## Task details
Pull out the lines from the line containing "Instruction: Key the" through the line containing "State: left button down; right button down", both lines included, and copy them exactly.

──────── Dataset extract ────────

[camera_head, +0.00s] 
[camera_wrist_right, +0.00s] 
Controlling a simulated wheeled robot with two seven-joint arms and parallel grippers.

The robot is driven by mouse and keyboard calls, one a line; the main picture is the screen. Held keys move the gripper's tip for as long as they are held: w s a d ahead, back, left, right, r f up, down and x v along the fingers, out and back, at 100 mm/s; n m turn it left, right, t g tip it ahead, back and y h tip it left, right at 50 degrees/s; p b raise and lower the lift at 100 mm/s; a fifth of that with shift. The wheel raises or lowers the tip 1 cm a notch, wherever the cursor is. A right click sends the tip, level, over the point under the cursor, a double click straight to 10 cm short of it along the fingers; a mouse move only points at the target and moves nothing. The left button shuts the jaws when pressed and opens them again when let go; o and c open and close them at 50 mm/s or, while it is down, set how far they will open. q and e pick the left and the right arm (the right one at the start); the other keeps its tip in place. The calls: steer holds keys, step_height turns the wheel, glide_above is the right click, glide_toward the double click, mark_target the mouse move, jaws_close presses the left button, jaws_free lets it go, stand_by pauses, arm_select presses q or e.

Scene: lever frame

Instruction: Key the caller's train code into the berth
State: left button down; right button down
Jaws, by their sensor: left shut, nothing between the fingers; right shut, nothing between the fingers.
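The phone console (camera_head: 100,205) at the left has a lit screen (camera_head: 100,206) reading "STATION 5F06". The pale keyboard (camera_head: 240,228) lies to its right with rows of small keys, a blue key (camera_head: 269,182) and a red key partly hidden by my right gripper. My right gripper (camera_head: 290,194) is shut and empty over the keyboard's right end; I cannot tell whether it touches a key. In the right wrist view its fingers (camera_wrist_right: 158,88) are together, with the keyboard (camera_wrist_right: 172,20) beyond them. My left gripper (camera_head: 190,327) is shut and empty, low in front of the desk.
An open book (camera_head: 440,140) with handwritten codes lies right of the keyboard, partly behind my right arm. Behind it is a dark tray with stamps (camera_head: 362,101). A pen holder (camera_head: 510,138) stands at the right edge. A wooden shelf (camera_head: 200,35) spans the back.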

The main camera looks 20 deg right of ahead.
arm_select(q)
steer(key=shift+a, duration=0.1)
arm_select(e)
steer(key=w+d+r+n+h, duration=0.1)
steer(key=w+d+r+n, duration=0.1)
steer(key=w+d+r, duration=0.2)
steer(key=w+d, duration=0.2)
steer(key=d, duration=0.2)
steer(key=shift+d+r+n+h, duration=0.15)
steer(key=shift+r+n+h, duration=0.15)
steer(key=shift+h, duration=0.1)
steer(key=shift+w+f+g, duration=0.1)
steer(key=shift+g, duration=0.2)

────────

## Output of the task
Instruction: Key the caller's train code into the berth
State: left button down; right button down

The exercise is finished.